→ **Short task**
Return, unaltered, every line from the beginning of the material below up to and including the one with "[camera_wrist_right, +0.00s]".

● ● ● ● ● ● ●

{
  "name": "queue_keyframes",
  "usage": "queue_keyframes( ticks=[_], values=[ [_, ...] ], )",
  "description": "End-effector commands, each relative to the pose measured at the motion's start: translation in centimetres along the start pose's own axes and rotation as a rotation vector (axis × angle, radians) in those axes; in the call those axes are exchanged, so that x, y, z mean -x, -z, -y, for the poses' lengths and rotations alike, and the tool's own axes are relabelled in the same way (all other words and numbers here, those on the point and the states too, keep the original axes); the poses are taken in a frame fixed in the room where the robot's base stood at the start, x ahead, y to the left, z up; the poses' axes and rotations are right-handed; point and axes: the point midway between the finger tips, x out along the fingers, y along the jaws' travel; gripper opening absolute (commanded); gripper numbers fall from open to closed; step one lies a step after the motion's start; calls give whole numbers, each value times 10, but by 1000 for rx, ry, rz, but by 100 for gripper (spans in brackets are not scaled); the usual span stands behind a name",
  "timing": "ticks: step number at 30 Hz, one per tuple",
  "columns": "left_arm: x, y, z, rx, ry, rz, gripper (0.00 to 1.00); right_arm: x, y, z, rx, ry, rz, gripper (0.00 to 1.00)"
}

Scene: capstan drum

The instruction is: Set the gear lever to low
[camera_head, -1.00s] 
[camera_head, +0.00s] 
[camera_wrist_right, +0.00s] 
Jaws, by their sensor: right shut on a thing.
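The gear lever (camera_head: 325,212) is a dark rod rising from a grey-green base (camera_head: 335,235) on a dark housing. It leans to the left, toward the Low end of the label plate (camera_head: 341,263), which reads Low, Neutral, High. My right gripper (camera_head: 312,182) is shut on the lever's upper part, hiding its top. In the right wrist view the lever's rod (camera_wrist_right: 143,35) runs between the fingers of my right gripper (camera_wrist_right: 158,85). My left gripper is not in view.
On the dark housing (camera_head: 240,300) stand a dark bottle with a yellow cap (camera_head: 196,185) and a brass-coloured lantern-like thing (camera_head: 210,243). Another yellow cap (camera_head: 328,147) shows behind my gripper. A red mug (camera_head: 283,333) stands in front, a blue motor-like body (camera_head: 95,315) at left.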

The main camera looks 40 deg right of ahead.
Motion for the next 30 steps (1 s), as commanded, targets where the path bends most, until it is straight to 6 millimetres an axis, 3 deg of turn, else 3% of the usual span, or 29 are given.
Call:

● ● ● ● ● ● ●

→ **Result of this task**
{
  "name": "queue_keyframes",
  "usage": "queue_keyframes( ticks=[_], values=[ [_, ...] ], )",
  "description": "End-effector commands, each relative to the pose measured at the motion's start: translation in centimetres along the start pose's own axes and rotation as a rotation vector (axis × angle, radians) in those axes; in the call those axes are exchanged, so that x, y, z mean -x, -z, -y, for the poses' lengths and rotations alike, and the tool's own axes are relabelled in the same way (all other words and numbers here, those on the point and the states too, keep the original axes); the poses are taken in a frame fixed in the room where the robot's base stood at the start, x ahead, y to the left, z up; the poses' axes and rotations are right-handed; point and axes: the point midway between the finger tips, x out along the fingers, y along the jaws' travel; gripper opening absolute (commanded); gripper numbers fall from open to closed; step one lies a step after the motion's start; calls give whole numbers, each value times 10, but by 1000 for rx, ry, rz, but by 100 for gripper (spans in brackets are not scaled); the usual span stands behind a name",
  "timing": "ticks: step number at 30 Hz, one per tuple",
  "columns": "left_arm: x, y, z, rx, ry, rz, gripper (0.00 to 1.00); right_arm: x, y, z, rx, ry, rz, gripper (0.00 to 1.00)"
}

Scene: capstan drum

The instruction is: Set the gear lever to low
[camera_head, -1.00s] 
[camera_head, +0.00s] 
[camera_wrist_right, +0.00s] 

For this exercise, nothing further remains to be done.